Not all enlisted members bother to earn a college degree, though. After all, it’s already a challenge to work a full-time job that may require longer-than-average duty hours. Sometimes troops are simply too exhausted or don’t have enough time to sign up for classes due to family commitments, deployments, reassignments, or other obligations.
Still, to the greatest extent possible, enlisted military members should try to earn their college degrees while serving. In fact, we’ve put together a brief list of seven reasons why you should go for your college degree while enlisted!
1. The Military Wants You To Go To College
The military has long used the lure of paid tuition to entice new recruits. But apart from gaining new workers, it’s not like the military branches don’t get something else out of their investment, too!
The fact is, every branch of service wants their troops to be as educated as possible.

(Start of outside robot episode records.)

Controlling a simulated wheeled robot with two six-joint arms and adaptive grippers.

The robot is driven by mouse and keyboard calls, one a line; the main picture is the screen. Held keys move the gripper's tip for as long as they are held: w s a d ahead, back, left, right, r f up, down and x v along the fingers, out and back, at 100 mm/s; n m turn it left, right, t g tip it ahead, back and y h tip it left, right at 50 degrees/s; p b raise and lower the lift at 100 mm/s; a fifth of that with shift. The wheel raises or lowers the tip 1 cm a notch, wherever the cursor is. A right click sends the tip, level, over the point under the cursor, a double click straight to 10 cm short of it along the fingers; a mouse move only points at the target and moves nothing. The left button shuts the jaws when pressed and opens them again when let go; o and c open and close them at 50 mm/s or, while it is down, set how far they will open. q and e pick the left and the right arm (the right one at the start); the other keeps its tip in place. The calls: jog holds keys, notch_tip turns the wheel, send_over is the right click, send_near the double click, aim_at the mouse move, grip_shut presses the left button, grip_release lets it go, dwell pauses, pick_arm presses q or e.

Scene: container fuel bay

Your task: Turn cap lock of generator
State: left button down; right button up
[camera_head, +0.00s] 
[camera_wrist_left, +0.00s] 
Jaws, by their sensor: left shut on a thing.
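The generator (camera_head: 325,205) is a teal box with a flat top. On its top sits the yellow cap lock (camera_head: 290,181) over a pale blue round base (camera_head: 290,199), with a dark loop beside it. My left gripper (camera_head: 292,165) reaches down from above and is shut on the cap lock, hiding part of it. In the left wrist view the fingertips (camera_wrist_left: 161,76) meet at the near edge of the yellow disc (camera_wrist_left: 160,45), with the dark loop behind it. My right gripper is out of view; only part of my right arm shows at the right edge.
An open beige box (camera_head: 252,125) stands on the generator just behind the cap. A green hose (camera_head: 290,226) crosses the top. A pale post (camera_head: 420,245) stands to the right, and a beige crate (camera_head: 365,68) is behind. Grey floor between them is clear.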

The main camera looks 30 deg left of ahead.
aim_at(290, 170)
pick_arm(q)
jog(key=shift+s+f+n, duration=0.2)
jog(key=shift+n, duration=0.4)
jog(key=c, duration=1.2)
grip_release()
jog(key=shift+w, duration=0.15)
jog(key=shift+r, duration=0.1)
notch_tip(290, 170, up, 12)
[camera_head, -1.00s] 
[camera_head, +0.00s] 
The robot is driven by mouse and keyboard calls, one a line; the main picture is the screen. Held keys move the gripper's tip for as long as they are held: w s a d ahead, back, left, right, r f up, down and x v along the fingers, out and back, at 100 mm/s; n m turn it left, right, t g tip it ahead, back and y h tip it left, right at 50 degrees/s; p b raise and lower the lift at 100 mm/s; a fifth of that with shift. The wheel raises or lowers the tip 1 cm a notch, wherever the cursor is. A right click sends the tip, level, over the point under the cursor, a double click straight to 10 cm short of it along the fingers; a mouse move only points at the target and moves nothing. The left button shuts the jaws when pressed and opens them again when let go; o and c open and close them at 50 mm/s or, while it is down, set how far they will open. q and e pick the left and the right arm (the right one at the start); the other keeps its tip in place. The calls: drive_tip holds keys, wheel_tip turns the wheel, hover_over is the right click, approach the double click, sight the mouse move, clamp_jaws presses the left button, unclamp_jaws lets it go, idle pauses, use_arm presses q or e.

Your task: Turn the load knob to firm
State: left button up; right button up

That may surprise some folks who’ve never spent much time around the military or who stereotype service members as jocks. It is easy to perceive troops as worker bees who just follow orders. But truth be told, military jobs are often highly technical, administratively demanding, and require a well-educated, well-trained workforce.
To get their missions accomplished, every branch of service needs a smart enlisted force able to think critically and perform duties requiring a high degree of skill. Whether they are stationed at home or deployed abroad in a hazardous area, every enlisted Soldier, Sailor, Marine, Airman, and Guardian must operate at the top of their game at all times.
2. A College Degree Can Help Get You Promoted
Every military member receives formal, written performance feedback from their supervisor on a recurring basis. These formal reports play a significant role in determining whether that member qualifies for a promotion in rank or not.
Members are rated on a variety of factors, with each branch of service using its own form of assessment criteria. One variable, you may have guessed, is the members’ education and training! Taking college classes after duty hours shows great initiative and a desire to excel. That helps troops earn higher ratings on their performance reports.
In particular, for troops who want to enter noncommissioned officer ranks, it is valuable to have some college classes knocked out (note: noncommissioned officers are still enlisted members; they are NOT part of the officer corps, so don’t be confused by the phrasing).
In fact, the Air Force’s Enlisted Force Structure handbook states that, as part of their responsibilities, every Senior Noncommissioned Officer will “complete an associate’s degree through a nationally or regionally accredited academic institution, if not already earned…”
The handbook further directs Senior Noncommissioned Officers to “continue development for self and subordinates through available education, leadership lectures and seminars, and the Chief of Staff of the Air Force Reading List.” So there it is in black and white! The military (at least the Air Force) directs its enlisted leadership to pursue higher ed and to encourage junior members to get educated. They even make sure there are consequences if that doesn’t happen!
To be eligible for a promotion to the rank of Senior Master Sergeant (SMSgt) in the Air Force, “MSgts [Master Sergeants] must complete an associate degree or higher from a nationally or regionally accredited academic institution, if not already earned, to become eligible for promotion to SMSgt.” In other words, it’s mandatory to get at least an AA or AS degree if you expect to get promoted beyond a certain point (and that Yes or No status is clearly marked on a block on their performance report). Holding a bachelor’s or master’s makes the person even more competitive for promotion consideration.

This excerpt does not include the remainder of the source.